Some of her favorite work:
“I’ve worked on everything from no-budget editorials and art projects to music videos, runway shows, and then large-scale commercial shoots for big brands. But I have to say my favorite projects are those that involve collaborating with friends. Or at least people I really like, who, if you’re vibrating on the same frequency, often go on to become friends. And women, more women! Especially female photographers and creative directors. For a while there it really felt like there weren’t that many, at least in the world I was operating in. That’s the goal and what I’m manifesting right now—more good people, and working with more women!”

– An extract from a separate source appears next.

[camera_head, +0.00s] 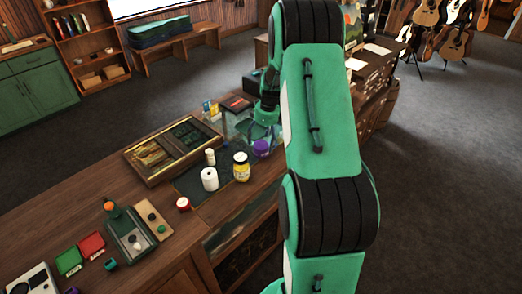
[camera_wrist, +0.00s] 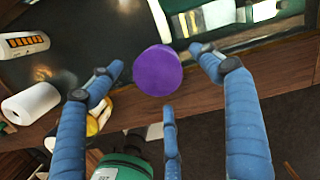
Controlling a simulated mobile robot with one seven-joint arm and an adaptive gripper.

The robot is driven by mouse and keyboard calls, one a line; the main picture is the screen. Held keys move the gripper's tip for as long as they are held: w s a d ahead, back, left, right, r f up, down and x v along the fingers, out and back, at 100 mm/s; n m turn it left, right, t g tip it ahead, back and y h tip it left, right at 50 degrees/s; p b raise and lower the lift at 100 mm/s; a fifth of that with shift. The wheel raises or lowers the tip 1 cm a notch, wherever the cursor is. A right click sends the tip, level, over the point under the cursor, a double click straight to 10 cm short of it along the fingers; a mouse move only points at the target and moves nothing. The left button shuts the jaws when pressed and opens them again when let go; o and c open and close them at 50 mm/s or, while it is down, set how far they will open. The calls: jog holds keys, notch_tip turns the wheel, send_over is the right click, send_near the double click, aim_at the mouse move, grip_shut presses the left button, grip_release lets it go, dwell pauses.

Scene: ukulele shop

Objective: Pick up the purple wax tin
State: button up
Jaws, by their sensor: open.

Her advice for aspiring producers:
“Just chill! We all have the power to contribute to the energy and tone that’s set each time we show up to a shoot, or a meeting, or even the most stressful casting the night before a show. And of course we get stressed out and it’s often not enjoyable. It does get dramatic, and it can mean jobs are on the line. But, if everyone went on set with a more open and accepting energy, being there to support each other and communicate more openly, then I strongly believe that not only would we all have more fun at work, but we would do better work.
“At the end of the day, it’s just fashion. Or art—or whatever it is. I love being part of making beautiful images, but it’s not worth my sanity. We’re not solving the world’s problems—but there is always an opportunity to learn something new about ourselves, or others, or the world and for that I feel very lucky to be able to do what I do.”